Soon after she graduated with an economics degree from the prestigious private college, Gluesenkamp Perez befriended Foster Huntington—an internationally known hipster filmmaker and photographer who’s widely credited with popularizing “van life.” His mother, Stephanie Huntington, let her and Dean move their bus onto her land in rural Washington.
While there, the couple helped Foster Huntington build a livable treehouse—which won national media attention—with an accompanying skatebowl and hot tub. Social media posts show Gluesenkamp Perez and her husband assisting with construction, cleaning the “wood-fired hot tub”, and socializing on the property.

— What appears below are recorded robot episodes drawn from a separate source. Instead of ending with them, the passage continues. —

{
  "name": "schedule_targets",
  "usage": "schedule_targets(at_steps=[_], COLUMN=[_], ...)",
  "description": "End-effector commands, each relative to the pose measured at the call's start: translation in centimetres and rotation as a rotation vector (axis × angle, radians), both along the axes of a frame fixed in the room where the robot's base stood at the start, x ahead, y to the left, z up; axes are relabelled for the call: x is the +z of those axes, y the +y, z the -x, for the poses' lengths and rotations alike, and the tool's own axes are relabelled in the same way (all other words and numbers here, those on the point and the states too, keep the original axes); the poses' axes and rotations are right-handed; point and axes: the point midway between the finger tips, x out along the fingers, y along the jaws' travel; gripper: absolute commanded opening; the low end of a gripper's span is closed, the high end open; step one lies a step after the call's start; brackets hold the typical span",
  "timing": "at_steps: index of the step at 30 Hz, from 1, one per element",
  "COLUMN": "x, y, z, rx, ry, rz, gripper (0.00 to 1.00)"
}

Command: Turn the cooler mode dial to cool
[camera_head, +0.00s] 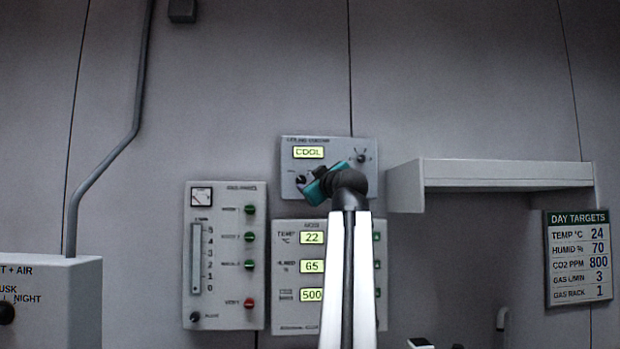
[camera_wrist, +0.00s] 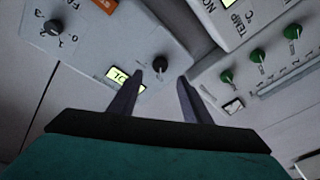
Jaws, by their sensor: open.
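In the wrist view the same dial (camera_wrist: 160,64) appears beside the tilted display (camera_wrist: 125,78). My gripper (camera_head: 315,182) is in front of the panel's lower part, just right of that dial. In the wrist view its two dark fingers (camera_wrist: 160,77) are apart, with the dial showing between and beyond their tips. Nothing is held.
A second knob (camera_head: 361,158) with scale marks is at the panel's right. Below are a readout panel (camera_head: 283,250) showing 22, 65 and 500 and a gas panel (camera_head: 225,300) with green and red knobs. A white shelf (camera_head: 500,170) juts out at right, beside a targets sign (camera_head: 578,258).

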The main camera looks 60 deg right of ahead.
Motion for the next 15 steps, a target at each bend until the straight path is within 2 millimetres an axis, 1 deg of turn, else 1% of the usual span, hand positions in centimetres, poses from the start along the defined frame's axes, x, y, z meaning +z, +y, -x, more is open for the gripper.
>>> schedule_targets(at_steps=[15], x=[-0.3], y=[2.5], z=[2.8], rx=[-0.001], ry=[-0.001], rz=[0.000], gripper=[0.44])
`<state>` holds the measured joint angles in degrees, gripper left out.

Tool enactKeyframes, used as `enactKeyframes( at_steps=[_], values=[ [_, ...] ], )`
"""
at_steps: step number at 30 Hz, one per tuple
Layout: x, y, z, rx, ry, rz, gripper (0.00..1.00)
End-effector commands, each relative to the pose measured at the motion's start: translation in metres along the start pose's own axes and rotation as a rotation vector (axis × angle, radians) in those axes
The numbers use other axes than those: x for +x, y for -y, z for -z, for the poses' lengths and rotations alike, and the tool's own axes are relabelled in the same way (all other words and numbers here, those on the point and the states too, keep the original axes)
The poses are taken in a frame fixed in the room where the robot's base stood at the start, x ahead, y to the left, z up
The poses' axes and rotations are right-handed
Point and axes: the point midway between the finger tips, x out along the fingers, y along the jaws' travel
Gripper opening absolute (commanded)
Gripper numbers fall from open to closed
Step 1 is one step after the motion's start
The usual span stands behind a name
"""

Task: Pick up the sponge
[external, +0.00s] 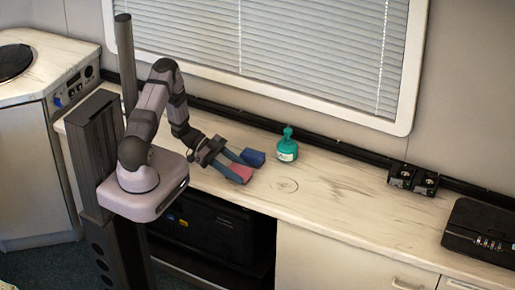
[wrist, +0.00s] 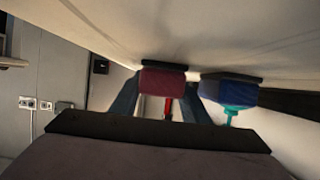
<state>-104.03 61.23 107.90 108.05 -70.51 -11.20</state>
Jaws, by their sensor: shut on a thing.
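A red sponge-like block (external: 241,173) with a dark layer is at the tips of my gripper (external: 239,171), low over the white counter. In the wrist view, the red block (wrist: 163,81) sits between the two grey-blue fingers of my gripper (wrist: 160,92), which is shut on it. A blue block (external: 253,157) of similar shape lies right beside the far finger; it also shows in the wrist view (wrist: 228,91). I cannot tell whether the red block touches the counter. The fingers hide part of its sides.
A teal bottle (external: 287,147) stands just behind and right of the blue block. A black two-part device (external: 413,180) and a dark case (external: 482,231) are farther right on the counter (external: 335,205). The counter's middle is clear. A window with blinds (external: 290,45) is behind.

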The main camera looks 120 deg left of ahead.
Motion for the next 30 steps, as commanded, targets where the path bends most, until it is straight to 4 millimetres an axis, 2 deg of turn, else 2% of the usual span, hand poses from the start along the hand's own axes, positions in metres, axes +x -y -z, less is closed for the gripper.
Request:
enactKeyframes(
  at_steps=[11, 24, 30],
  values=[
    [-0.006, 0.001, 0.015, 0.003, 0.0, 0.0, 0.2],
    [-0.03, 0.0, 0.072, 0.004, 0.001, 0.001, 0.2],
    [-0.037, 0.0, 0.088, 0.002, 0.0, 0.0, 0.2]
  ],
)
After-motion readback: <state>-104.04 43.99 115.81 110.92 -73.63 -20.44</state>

Some photos also show individuals hanging around naked.
Stephanie Huntington, the famous filmmaker’s mother, ultimately sold Gluesenkamp Perez the parcel of land they were living on.
That wasn’t the last time Gluesenkamp Perez got help with housing. Since 2023, she’s taken advantage of a handout for members of Congress, accepting nearly $55,000 in taxpayer funds—on top of her $174,000 salary—to cover rent for what she calls her Washington, D.C., “rathole apartment.”
She’s also gotten help from her family on her campaigns. Her mother contributed $2,000 in 2022, while Dean’s parents and brother collectively gave more than $3,600.
Gluesenkamp Perez has still struggled to pay her property taxes on time, even with all the help she’s received for housing. She was at least six months late paying her 2022 property taxes on the Portland, Ore., auto shop she owns with her husband. While delinquent, Gluesenkamp Perez claimed she “paid more in taxes than Jeff Bezos, the second-richest person in the country” (when Bezos, Gluesenkamp Perez’s fellow Washingtonian, moved from the Seattle area to Miami a year later, it was widely reported that he’d save $1 billion in taxes).
Finally, in November 2024, Gluesenkamp Perez was nearly two weeks late paying roughly $3,000 in property taxes on her home.
Gluesenkamp Perez declined to provide an on-the-record comment.